Getting familiar with natural warning signs
Tauranga’s coastal environment holds cultural, economic, and social significance to many citizens and contributes significantly to the character and amenity of our city.
However, being located near active fault lines and comprising low lying areas, tsunamis pose a particular threat to the subtropical paradise that many of us call home.
This summer, Tauranga City Council, alongside six student ambassadors, will be out in the community helping to educate and inform about tsunami preparedness.
Local tsunamis are triggered by earthquakes or disturbances near the coast and are ranked the number one natural risk for Tauranga. They can arrive in less than 50 minutes, so it is important that members of our community feel well informed and know what to do.

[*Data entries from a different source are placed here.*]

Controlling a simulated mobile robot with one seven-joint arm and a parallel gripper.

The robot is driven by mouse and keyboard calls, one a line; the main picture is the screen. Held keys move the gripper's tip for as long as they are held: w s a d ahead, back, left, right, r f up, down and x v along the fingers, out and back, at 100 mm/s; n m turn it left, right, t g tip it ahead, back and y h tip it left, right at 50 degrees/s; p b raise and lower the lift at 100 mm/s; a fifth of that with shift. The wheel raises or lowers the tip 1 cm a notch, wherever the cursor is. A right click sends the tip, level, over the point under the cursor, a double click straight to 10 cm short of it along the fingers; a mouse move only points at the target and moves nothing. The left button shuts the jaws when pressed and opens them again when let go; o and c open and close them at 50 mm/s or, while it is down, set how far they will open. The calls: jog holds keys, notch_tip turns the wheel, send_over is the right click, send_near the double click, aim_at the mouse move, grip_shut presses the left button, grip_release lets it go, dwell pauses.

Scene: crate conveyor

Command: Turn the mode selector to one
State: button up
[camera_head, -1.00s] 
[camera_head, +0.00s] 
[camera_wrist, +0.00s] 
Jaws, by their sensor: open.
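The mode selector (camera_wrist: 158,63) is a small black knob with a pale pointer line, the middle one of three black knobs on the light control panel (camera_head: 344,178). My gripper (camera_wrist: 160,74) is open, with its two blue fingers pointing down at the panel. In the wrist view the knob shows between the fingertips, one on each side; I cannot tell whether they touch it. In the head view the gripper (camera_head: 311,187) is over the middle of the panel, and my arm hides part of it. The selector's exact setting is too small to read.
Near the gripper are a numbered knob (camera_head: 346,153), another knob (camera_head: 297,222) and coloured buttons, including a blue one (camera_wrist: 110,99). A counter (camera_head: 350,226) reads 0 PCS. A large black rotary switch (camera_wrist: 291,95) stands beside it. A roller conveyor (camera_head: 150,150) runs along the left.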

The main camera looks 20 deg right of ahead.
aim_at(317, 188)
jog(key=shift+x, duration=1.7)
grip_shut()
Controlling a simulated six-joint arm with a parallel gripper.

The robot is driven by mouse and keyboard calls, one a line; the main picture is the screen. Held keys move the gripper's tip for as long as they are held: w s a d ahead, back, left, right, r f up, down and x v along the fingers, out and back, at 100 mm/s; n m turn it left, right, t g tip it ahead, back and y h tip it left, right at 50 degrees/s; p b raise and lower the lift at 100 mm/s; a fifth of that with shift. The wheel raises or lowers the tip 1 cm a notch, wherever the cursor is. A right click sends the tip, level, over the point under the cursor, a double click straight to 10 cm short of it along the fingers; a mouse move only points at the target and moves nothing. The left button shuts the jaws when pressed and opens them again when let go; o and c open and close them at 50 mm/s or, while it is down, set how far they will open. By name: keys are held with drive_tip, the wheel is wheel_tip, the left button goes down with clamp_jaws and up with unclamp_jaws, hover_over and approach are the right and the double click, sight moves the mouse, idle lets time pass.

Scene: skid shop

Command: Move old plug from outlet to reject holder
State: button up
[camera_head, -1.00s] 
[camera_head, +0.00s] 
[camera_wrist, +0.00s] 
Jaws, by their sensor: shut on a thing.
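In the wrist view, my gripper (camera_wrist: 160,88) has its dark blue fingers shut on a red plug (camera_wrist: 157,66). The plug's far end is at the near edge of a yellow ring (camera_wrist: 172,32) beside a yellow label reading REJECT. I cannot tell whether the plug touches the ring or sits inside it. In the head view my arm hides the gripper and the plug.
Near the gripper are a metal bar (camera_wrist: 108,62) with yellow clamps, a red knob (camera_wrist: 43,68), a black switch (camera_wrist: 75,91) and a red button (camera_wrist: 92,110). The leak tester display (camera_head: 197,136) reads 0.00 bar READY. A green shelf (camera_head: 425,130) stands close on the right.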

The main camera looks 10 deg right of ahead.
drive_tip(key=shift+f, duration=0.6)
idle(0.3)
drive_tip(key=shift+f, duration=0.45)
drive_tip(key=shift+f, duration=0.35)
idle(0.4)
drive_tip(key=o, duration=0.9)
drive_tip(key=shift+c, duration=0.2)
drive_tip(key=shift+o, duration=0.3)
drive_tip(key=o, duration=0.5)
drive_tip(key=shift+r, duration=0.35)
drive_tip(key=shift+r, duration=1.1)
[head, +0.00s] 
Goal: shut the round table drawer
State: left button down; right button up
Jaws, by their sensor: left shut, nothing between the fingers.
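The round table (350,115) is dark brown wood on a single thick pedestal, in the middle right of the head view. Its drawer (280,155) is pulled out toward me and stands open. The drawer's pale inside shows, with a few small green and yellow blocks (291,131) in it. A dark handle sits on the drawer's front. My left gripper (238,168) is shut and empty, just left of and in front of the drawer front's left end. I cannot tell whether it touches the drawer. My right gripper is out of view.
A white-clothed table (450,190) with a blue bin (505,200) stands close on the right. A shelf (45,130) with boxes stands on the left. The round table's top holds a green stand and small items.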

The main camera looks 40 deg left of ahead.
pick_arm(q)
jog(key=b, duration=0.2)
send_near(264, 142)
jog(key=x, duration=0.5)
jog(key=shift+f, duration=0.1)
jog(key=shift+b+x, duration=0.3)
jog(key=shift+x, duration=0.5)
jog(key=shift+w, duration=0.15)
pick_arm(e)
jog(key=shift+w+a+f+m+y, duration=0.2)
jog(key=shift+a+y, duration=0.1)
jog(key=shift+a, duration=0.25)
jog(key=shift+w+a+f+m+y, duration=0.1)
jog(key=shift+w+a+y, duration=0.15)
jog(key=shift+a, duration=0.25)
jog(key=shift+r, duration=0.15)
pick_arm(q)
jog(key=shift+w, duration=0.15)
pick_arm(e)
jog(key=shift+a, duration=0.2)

“We are encouraging the public to become familiar with the natural warning signs of a tsunami,” says Tauranga City Council’s Emergency Management and Civil Defence Manager, Paula Naude.
“There may not be time to issue official warnings or evacuation notices if the tsunami source is local.
“Know and practice your evacuation routes and alternate evacuation route in the event your primary route is no longer available due to an unfolding disaster.”
You can self-evacuate as soon as you notice any signs. They include:
- A long or strong earthquake,
- A rise or fall in the ocean,
- A loud roar from the ocean.
Tsunami evacuation zone maps are available on our website to help you determine the nearest safe zone for your home, workplace or frequently visited areas.
Having a getaway pack stored in an easily accessible location at your home and work helps ensure you have everything you need if in an emergency.
If you need to evacuate an unfamiliar area, follow the tsunami evacuation route signs to reach the nearest safe zone.
The quickest mode of transport in the event of a tsunami is on foot, and you will be able to reach a safe zone near you within 40 minutes.